A China, por sua vez, reagiu e também anunciou tarifas sobre produtos norte-americanos, ampliando a tensão entre os dois países. O tiroteio tarifário derrubou as expectativas de crescimento econômico em mercados do mundo inteiro.
O Brasil também foi afetado e atingido por tarifas de 10% para a maioria dos seus produtos.
No plano diplomático, Trump tem feito acenos contra o multilateralismo e chegou a dizer acreditar que, “talvez”, os países da América Latina teriam que escolher entre a China e os Estados Unidos.
Oficialmente, a diplomacia brasileira afirma que a visita de Lula à China não seria uma resposta ao suposto esfriamento das relações com os Estados Unidos ou mesmo uma forma de organizar uma resposta ao “tarifaço” imposto pelos norte-americanos.
“O Brasil preza sua relação com os Estados Unidos e não faz da sua relação com a China algo que se contraponha ao interesse em manter ótimas relações, que aliás, mantemos, com os Estados Unidos”, disse o secretário de Ásia e Pacífico do Ministério das Relações Exteriores (MRE), Eduardo Saboia, durante entrevista na semana passada.
Mas em meio a esse contexto conturbado, analistas e diplomatas ouvidos pela BBC News Brasil apontam que a viagem de Lula à China tenta enviar, sim, alguns sinais à comunidade internacional.
Entre os recados estariam a indicação de que o país segue apostando no multilateralismo como forma de se engajar no mundo e de que poderia contar com parceiros de peso, como a China, caso os Estados Unidos sigam com uma política externa de isolamento internacional.
Parcerias acionáveis
A visita de Lula à China é a sinalização para a comunidade internacional de que tanto o Brasil quanto a China têm alternativas em um contexto em que os Estados Unidos se mostram mais isolacionistas.

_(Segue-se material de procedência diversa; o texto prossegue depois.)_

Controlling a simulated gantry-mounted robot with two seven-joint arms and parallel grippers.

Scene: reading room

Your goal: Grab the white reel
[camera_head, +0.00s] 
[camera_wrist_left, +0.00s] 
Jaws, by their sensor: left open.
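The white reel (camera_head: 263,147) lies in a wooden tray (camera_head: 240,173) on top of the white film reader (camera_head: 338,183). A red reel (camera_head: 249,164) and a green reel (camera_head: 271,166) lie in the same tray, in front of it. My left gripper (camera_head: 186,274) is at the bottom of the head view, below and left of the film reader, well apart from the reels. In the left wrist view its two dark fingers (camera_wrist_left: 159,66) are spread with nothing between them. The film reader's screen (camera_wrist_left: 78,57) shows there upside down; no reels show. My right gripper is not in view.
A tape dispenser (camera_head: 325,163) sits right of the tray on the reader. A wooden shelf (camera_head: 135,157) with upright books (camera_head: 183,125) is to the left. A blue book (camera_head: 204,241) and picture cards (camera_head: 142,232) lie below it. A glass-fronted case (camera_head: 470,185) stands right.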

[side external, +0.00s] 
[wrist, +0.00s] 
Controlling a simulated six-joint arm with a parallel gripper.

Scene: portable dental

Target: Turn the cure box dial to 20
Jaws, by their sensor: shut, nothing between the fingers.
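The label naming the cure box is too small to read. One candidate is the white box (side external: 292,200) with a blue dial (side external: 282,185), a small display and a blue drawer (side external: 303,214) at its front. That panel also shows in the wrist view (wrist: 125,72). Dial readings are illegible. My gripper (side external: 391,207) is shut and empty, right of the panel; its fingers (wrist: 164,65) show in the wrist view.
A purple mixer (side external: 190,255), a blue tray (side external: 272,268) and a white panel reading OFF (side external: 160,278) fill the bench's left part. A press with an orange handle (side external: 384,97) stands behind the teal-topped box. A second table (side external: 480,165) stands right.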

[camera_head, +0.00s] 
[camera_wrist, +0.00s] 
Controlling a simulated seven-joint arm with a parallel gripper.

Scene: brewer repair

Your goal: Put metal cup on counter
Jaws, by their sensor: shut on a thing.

Essa é a avaliação do coordenador do Centro de Altos Estudos da Universidade Federal Rural do Rio de Janeiro (UFRRJ) e ex-pesquisador visitante da Universidade Fudan (na China), Pablo Ibanez, e do professor de Relações Internacionais da Universidade de Brasília e pesquisador do Centro de Estudos Globais, Antônio Carlos Lessa.
“Essa viagem é uma demonstração clara de que o Brasil tem alternativas (de parceria) e de que elas estão sendo densamente construídas ao longo dos anos”, diz Ibanez à BBC News Brasil.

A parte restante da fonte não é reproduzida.